[Aim of the exercise]
Find the lines with the string "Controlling" and return them.

[Given entries]
╔══

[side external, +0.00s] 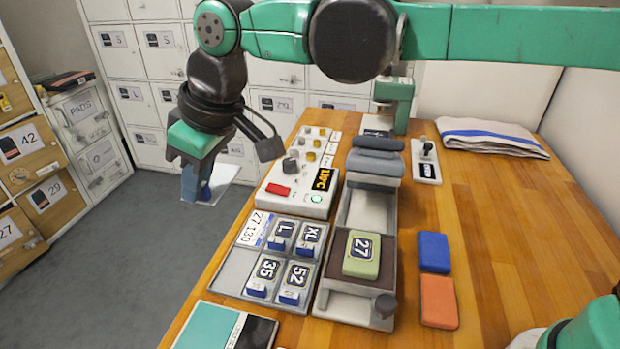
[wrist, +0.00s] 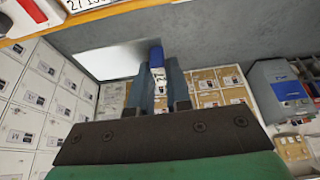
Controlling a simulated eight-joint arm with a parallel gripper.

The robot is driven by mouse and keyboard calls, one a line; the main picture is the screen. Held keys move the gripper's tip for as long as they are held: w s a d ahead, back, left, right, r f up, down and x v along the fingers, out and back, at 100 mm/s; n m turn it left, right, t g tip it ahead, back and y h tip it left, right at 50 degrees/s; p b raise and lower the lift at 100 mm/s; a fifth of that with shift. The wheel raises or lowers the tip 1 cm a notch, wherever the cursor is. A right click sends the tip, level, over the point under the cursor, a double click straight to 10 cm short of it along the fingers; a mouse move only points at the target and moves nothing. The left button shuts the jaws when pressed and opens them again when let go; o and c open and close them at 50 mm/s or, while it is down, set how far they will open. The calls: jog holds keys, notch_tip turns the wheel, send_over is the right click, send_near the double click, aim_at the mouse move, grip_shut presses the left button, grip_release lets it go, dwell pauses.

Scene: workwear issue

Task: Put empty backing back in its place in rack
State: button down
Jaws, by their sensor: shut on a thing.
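My gripper (side external: 194,184) hangs in the air left of the table, above the grey floor. It is shut on a pale flat sheet with a blue part, which looks like the empty backing (side external: 222,176). In the wrist view the backing (wrist: 105,58) extends up and left from the fingers (wrist: 160,90), with the blue part (wrist: 156,57) between the fingertips. Which part the fingers press on is hard to tell. A grey rack (side external: 235,270) on the table holds several blue-and-white numbered blocks and a "27 130" card (side external: 254,228). Its left lower section is bare.
A press (side external: 350,305) with a green "27" block (side external: 361,254) stands right of the rack. A control box (side external: 300,195) showing 139°C is behind the rack. Blue (side external: 434,252) and orange (side external: 438,301) pads lie to the right. White lockers (side external: 135,50) line the back.

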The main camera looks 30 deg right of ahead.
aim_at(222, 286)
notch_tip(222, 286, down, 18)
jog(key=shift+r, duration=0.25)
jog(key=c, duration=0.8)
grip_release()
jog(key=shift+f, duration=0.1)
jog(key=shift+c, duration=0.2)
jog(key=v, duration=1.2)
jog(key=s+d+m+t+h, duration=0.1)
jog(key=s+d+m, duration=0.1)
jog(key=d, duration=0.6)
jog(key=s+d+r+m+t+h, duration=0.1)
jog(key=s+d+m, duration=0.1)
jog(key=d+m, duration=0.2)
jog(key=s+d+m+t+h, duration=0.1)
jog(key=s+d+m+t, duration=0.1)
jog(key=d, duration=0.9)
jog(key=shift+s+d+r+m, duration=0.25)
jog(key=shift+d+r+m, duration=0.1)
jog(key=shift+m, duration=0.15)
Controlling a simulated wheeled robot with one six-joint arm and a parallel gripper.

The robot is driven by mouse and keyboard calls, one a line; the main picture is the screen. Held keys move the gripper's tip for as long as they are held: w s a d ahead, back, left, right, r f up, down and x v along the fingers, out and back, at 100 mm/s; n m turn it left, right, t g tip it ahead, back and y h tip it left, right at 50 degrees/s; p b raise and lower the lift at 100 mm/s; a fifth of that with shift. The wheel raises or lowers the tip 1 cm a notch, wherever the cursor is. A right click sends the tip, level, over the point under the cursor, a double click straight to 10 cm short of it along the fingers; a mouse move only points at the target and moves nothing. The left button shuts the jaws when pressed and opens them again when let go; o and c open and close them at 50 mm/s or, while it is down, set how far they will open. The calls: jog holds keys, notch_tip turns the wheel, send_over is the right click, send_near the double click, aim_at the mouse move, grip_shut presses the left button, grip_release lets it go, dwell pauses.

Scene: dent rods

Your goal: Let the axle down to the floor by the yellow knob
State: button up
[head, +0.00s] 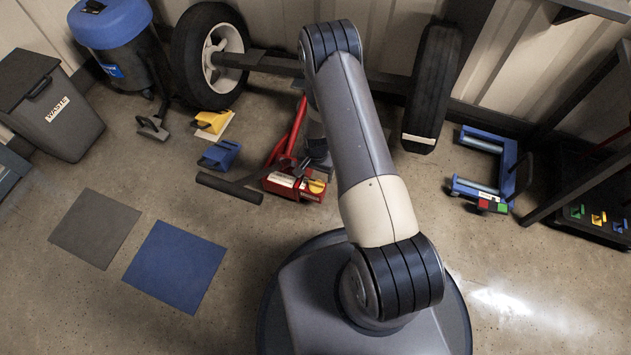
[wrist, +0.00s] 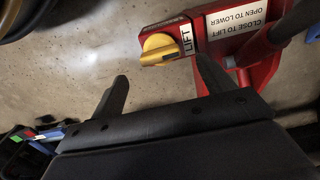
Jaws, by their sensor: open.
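The yellow knob (wrist: 160,48) is on the end of the red jack (wrist: 250,70), beside a LIFT label. The labels OPEN TO LOWER and CLOSE TO LIFT show on the jack. In the head view the knob (head: 316,187) sits on the jack's near end, and the red jack (head: 291,186) stands on the floor with its red handle up. The axle (head: 275,64) carries a wheel at each end; its middle is hidden behind my arm. My gripper (wrist: 163,88) is open and empty, its two fingers apart, short of the knob; the knob lies beyond the fingertips, between their lines.
A blue chock (head: 220,154) and a yellow chock (head: 212,122) lie left of the jack, with a dark bar (head: 229,188) on the floor. A blue wheeled frame (head: 487,170) stands right. A waste bin (head: 55,105) and blue vacuum (head: 120,45) stand left. Flat grey and blue mats lie front left.

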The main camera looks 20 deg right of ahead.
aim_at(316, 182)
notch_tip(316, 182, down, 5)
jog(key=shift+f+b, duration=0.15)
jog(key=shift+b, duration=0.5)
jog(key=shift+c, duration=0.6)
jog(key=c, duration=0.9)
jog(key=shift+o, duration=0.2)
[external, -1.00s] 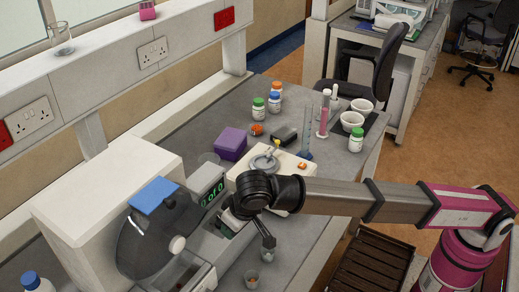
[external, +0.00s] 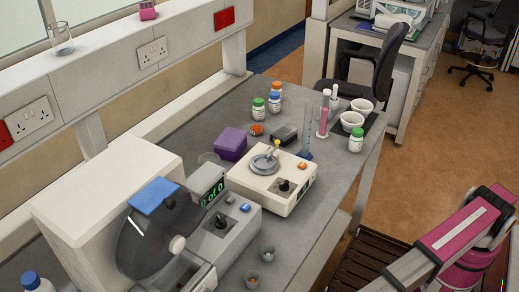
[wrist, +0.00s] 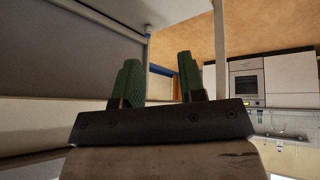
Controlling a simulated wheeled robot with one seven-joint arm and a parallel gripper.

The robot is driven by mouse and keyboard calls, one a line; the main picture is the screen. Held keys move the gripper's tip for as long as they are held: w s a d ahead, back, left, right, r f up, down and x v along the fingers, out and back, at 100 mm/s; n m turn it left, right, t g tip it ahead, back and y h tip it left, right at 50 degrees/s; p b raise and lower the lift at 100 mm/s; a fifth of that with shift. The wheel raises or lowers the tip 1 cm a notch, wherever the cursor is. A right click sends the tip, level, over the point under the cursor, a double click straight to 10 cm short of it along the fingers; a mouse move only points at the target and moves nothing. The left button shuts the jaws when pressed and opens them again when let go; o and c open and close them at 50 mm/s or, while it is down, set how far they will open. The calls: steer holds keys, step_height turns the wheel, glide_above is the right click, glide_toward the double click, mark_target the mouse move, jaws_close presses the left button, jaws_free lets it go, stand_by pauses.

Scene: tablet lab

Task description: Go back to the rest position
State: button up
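My gripper (wrist: 161,85) shows in the wrist view with its two green-padded fingers standing apart and nothing between them. It is outside the external view, where only part of my pink and grey arm shows at the lower right. The arm is clear of the bench (external: 335,205) there. The wrist view looks across the room toward a wall with white cabinets (wrist: 288,80), not at the bench top.
On the bench stand a machine with a dark round drum (external: 150,245), a cream balance (external: 272,185), a purple box (external: 230,143), two small cups near the front edge (external: 251,279), and several bottles. A brown slatted surface (external: 365,262) lies below the bench edge.

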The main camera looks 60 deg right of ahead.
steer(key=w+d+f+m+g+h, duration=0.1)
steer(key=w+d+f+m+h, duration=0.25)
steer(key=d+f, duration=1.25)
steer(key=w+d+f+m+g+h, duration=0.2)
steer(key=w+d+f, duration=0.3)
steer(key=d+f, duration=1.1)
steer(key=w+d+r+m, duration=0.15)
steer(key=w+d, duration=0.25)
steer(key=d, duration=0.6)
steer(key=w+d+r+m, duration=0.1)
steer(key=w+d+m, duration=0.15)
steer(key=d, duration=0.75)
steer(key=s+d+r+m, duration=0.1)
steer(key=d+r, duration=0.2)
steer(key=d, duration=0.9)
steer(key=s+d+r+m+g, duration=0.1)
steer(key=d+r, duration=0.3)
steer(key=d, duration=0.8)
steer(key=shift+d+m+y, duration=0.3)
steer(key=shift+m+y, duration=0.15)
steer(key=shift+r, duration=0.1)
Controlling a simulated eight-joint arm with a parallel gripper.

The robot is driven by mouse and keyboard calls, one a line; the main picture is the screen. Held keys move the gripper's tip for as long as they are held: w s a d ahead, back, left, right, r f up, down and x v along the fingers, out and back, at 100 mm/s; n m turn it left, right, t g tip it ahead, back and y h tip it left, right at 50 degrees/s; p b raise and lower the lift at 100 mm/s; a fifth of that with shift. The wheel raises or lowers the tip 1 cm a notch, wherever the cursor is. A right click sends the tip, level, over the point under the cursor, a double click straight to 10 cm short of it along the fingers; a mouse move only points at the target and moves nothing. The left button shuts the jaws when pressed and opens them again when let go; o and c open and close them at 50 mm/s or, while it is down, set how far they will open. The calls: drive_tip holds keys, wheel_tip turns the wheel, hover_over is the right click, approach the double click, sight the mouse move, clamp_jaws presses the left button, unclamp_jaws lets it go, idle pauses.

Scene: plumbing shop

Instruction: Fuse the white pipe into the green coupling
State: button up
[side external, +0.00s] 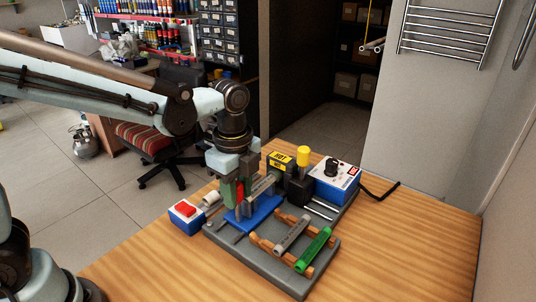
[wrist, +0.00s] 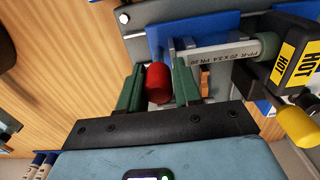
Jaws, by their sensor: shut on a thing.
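My gripper (side external: 236,204) is over the blue block (side external: 264,208) on the bench fixture. In the wrist view its green fingers (wrist: 158,88) are shut on a red handle (wrist: 157,80). A pale pipe (wrist: 222,56) with printed lettering lies just beyond the fingers, in a grey clamp. Its right end meets a grey-green collar (wrist: 270,46) at the black heater (wrist: 297,56), which has a yellow HOT label. I cannot tell whether that collar is the coupling. A green tube (side external: 315,248) and a grey tube (side external: 292,234) lie on the wooden rack.
A blue box with a red button (side external: 186,211) and a white cylinder (side external: 210,196) stand left of my gripper. A blue-and-white control box with a black knob (side external: 334,180) and a yellow-capped post (side external: 303,156) stand at right.

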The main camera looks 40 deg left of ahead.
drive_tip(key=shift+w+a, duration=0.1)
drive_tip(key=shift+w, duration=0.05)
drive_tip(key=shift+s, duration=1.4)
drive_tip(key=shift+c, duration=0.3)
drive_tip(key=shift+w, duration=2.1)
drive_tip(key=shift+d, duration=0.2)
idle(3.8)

╚══

[Expected answer]
Controlling a simulated eight-joint arm with a parallel gripper.
Controlling a simulated wheeled robot with one six-joint arm and a parallel gripper.
Controlling a simulated wheeled robot with one seven-joint arm and a parallel gripper.
Controlling a simulated eight-joint arm with a parallel gripper.

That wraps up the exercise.